2) Ho-Shan also says that 'every being has the Buddha-nature within him'. How does he know what I have within me? (The Pali texts neither state nor imply any such thing.)
3) You are quite right: Mahayana does accept Theravada as true, while Theravada does reject Mahayana (not so much as false - on my part, at least – as much as irrelevant). You find this, apparently, all the more reason to accent Mahayana. Odd. I find it all the more reason to reject it. ('Two things only do I teach, monks: suffering – dukkha - and the Path leading to cessation of suffering.') If a solution to the problem of suffering - which is the problem of existence – sankháradukkha - is to be found, two things are certain: (i) the solution is difficult to arrive at - else there would be no problem; and (ii) the solution is specific and not general - for it is my specific dukkha, my specific existence, which I am trying to put an end to, and therefore a specific practice must be followed rather than one which attempts to embrace many - or all - different disciplines.
4) You refer to an 'illusion of duality'. Neither I nor the Pali texts make use of any such concept. Duality is real. Subjectivity (not to be confused with either sakkayaditthi - personality-view - or asmimana - the conceit 'I am') is dependent on the fact that there are objects - objects which are appropriated ('This is mine, I am this, this is my self') - which appropriation is what is meant by upádaana (holding): upádaana paccayo bhavo: dependent upon holding is being.

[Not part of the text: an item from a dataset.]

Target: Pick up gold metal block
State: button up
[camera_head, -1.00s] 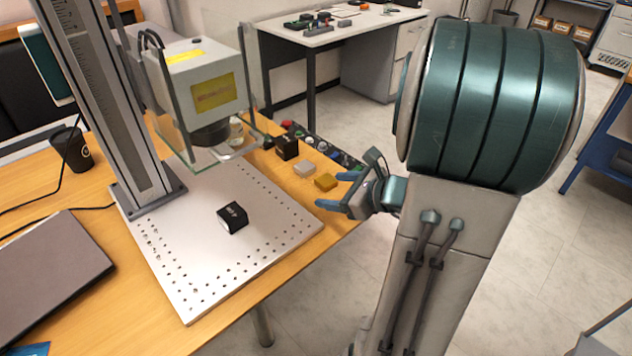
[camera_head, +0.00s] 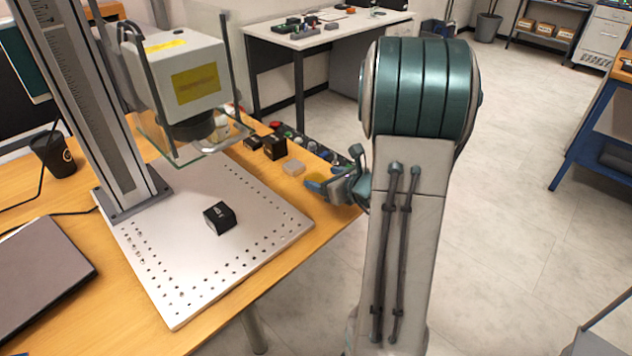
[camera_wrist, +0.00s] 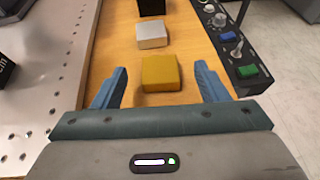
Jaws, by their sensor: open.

Finally we come to your statement: A is not-A. Here lies the crux of the matter. The Pali texts are concerned with suffering, which is existence, which is experience. Therefore, they are existential in character, dealing with the structure of experience, but from within - for if I try to work outside the structure of my experience I leave my dukkha, my existence, from the account - i.e. delude myself about the very nature of my experience. Since that delusion, too, is structured, constructed, there must be a way of 'dismantling' it. The Buddha teaches that way.
There is no problem involved in changing our mode of being - we cannot help but do it - but the Buddha shows us the way in which we must direct that change in order to arrive at a position where we can eliminate the very essence of the delusion, the reason to be. But it must - can only be - done from within. Therefore anything which cannot be part of experience has no possible place within the Teaching. And I find that I am not able to imagine A being not-A: it is impossible for me, no matter how hard I try (and I have tried), for it is outside my experience: I have never experienced any thing being not-itself. Therefore 'A is not-A' cannot have any place in my practice. I know, however, that your experience is very different from mine: perhaps the structure of your experience is also very different from the structure of mine. Perhaps - if so, then we ought to follow different teachings for the Pali texts contain within them the underlying assumption that A is A, and that A is not not-A.
Many Mahayanists seem to believe that what constitutes enlightenment is the ‘realization' that A is not-A. This is false. Enlightenment, as taught by the Pali texts (nibbána, more correctly translated as 'extinction') does not involve a change in the nature of our being or existence to another state of being or existence, or an alteration in our mode of thought or experience to another mode of thought or experience: it involves the extinction of our reason to be, whatever its nature may be. Once this is attained, both 'A is A' and 'A is not-A' become irrelevant, since when existence is this sense is no longer involved the word 'is' is no longer applicable.
So - if you find that you can, here and now, imagine A as being not-A (and if you are quite certain of precisely what you mean by it), get on with your work within that frame of thought. Fine. But if you recognize that you cannot imagine A as being not-A, and think that your goal is to so recognize it, you should recognize also that the Way taught by the Buddha - the Noble Eightfold Path - is not the way leading to knowledge of A being not-A; for the Dhamma leads to the cessation of suffering (dukkhanirodha). As for myself, being unable to imagine A being not-A, I shall continue within my dull non-mystical and rather unhappy frame of thought until - I hope - I succeed in doing away with it entirely, A, not-A, X, Y, Z, the whole works, and put an end to clinging to existence, experience and suffering (not to speak of lust, hatred, and delusion) altogether.
Nowhere in the Pali texts does the Buddha teach dharmas, illusory dualities, or dogmas. What he does give us is a many-faceted diamond - and on any one of the facets of this diamond the careful eye can read the inscription:
Sabbe sankhára anicca: All determinations are impermanent.
Sabbe sankhára dukkha: All determinations are suffering.
Sabbe sankhára anatta: All determinations are not-self.
Ride that for a while and see how far it takes you.
I shall probably leave here very soon (I've been saying that for the last month), and continue my eastward trek. Eventually I shall return to the Island Hermitage. Where else I shall return to I don't know. If you shall be returning to Japan, please send me a parcel of pleasantness from that island. As for me, Ceylon is too beautiful for just one lifetime. Sukhi hontu upekhaya: May you have the joy of equanimity - and of stringhoppers too.